The argument of the Iraqians for attaching this importance to the opinions of the Companions is the same as that of the Medinese, that the Companions would not have been unaware of the practice and the decisions of the Prophet,2 and it was claimed that their opinions were likely to coincide with the decisions of the Prophet: ‘Ibn Mas‘ūd was asked about a problem; he replied: “I am not aware of any decision of the Prophet on this”; asked to give his own opinion (ra’y), he gave it; thereupon one of the men in his circle declared that the Prophet had given the same decision, and Ibn Mas‘ūd was exceedingly glad that his opinion coincided with the decision of the Prophet.’3 It is therefore not surprising that traditions from Companions supersede traditions from the Prophet, that both kinds of traditions are mentioned on the same level, and that traditions from the Prophet are interpreted in the light of traditions from Companions.4

1 Tr. III, 61, and often. 2 Tr. IX, 40, and elsewhere.

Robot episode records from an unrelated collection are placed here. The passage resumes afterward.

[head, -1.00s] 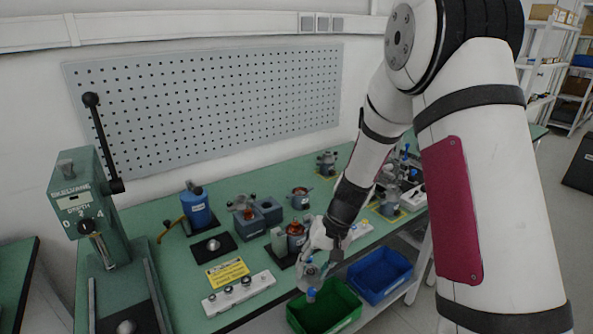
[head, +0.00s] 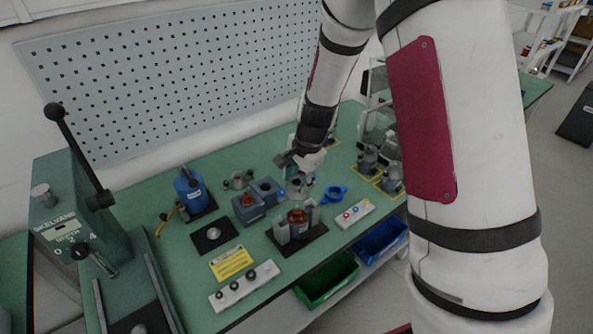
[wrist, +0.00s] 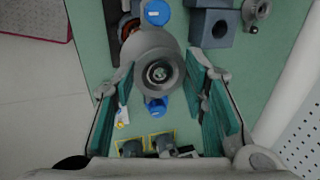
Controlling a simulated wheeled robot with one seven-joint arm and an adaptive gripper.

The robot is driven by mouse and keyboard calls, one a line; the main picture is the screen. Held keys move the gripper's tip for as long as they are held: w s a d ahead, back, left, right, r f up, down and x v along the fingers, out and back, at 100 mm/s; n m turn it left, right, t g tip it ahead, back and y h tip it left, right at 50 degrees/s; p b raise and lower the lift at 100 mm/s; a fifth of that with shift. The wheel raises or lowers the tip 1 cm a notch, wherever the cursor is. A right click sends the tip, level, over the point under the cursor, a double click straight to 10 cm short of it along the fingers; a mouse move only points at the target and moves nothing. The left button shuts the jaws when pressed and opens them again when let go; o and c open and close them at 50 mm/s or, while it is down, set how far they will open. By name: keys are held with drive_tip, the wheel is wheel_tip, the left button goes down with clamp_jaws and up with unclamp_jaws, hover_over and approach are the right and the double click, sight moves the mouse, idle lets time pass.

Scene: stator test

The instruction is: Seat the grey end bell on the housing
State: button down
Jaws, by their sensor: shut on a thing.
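My gripper (head: 302,168) is shut on the grey end bell (wrist: 150,52), a round flared part with a central hole, held between the teal finger pads in the wrist view. In the head view the end bell (head: 298,187) is above the bench, with a blue piece beside it; I cannot tell whether that is part of it. What looks like the housing (head: 297,217), with copper-red windings, stands upright between two grey posts on a black base. It is in front of the gripper, apart from the end bell. In the wrist view the bell partly hides it.
Two blue-grey blocks (head: 249,209) stand left of the gripper, one with copper inside. A blue ring (head: 335,192) and a white button box (head: 352,214) lie to the right. Green (head: 328,281) and blue (head: 381,241) bins hang below the front edge. A pegboard stands behind.

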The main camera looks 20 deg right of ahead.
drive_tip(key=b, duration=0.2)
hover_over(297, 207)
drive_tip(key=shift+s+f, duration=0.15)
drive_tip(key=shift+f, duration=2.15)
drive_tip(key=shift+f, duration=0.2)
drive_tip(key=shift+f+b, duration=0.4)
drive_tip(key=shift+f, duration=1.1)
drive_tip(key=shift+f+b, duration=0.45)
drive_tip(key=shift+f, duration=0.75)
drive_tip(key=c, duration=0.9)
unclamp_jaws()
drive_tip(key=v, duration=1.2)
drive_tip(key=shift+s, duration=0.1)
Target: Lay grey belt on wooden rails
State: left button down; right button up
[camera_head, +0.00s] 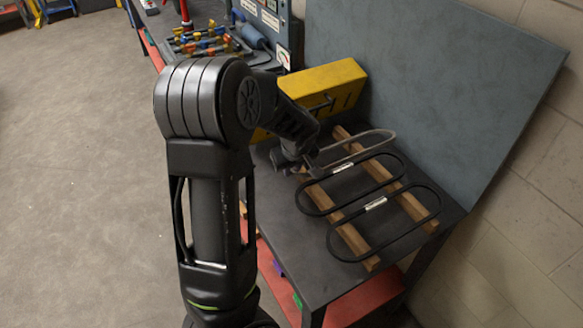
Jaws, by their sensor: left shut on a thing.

3 Athar A.Y. 607; Athar Shaib. 22; Muw. Shaib. 244, all through Abū Ḥanīfa—Ḥammād—Ibrāhīm Nakha‘ī; the parallel version in Shaibānī's K. al-Ḥujjā (quoted in Comm. Athar A.Y.) has it through Sha‘bī; it is not earlier than the period of Sha‘bī and Ḥammād. Another version, in which the respect for traditions is even more strongly expressed, is in Ibn Ḥanbal and some of the classical collections; see Comm. Muw. Shaib. 244. For a counter-tradition against this, see below, p. 50.

4 The doctrine of the decisive character of traditions from Companions persisted in the school of Abū Ḥanīfa.